D.C. Circuit Review: Reviewed – Amtrak Arbitration
The D.C. Circuit issued only one opinion last week: Brotherhood of Railroad Signalmen v. National Railroad Passenger Corp. In 2017, the Brotherhood of Railroad Signalmen (“the Union”) filed a complaint in federal district court arguing that Amtrak had violated their collective bargaining agreement by refusing to say that it would use Union-represented workers in a new building. The district court sent the case to mandatory arbitration in front of the National Railroad Adjustment Board, which dismissed the claim as beyond its jurisdiction. In the Board’s view, Amtrak hadn’t yet assigned any signal-related work in the new building, so the Union was asking for an “advisory opinion” based on a “hypothetical set of facts that has yet to materialize.”
The district court vacated the Board’s award, and in an opinion by Judge Henderson, the D.C. Circuit affirmed.
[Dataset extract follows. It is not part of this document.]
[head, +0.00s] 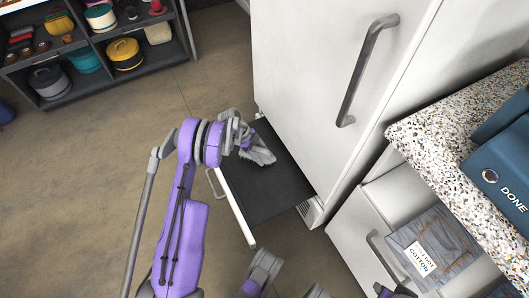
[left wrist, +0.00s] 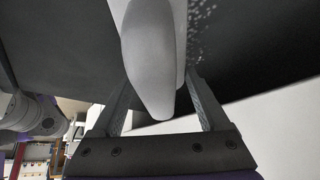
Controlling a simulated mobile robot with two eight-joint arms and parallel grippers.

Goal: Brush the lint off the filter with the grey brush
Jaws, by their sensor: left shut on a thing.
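The grey brush (head: 260,155) is held by my left gripper (head: 243,138), over the dark filter (head: 270,195) low at the white cabinet. In the left wrist view the brush's pale rounded handle (left wrist: 150,60) sits between the two fingers of my left gripper (left wrist: 159,85), which are shut on it. The dark filter surface (left wrist: 70,40) spreads behind it. White lint specks (left wrist: 202,22) show on the filter just right of the brush. Whether the bristles touch the filter is hidden. My right gripper cannot be made out.
The tall white cabinet (head: 310,70) with a long handle stands right behind the filter. A speckled counter (head: 430,135) with a blue bin marked DONE (head: 500,165) is at the right. Shelves (head: 85,50) stand far left; floor between is clear.
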The court recognized that it had to uphold the award so long as the arbitrator was “even arguably construing or applying the contract and acting within the scope of his authority.” But here, the Board failed to even mention the collective bargaining agreement, much less interpret it. Instead, the Board based its decision on its supposed lack of jurisdiction—a rationale that also missed the mark. Under federal law, the Board has jurisdiction over “disputes … growing out of the interpretation or application of agreements concerning rates of pay, rules, or working conditions.” Thus, the Board had jurisdiction over the parties’ dispute about the proper interpretation of the collective bargaining agreement, even if Amtrak hadn’t put its interpretation into practice yet. The court therefore ordered that the case return to the Board for further proceedings.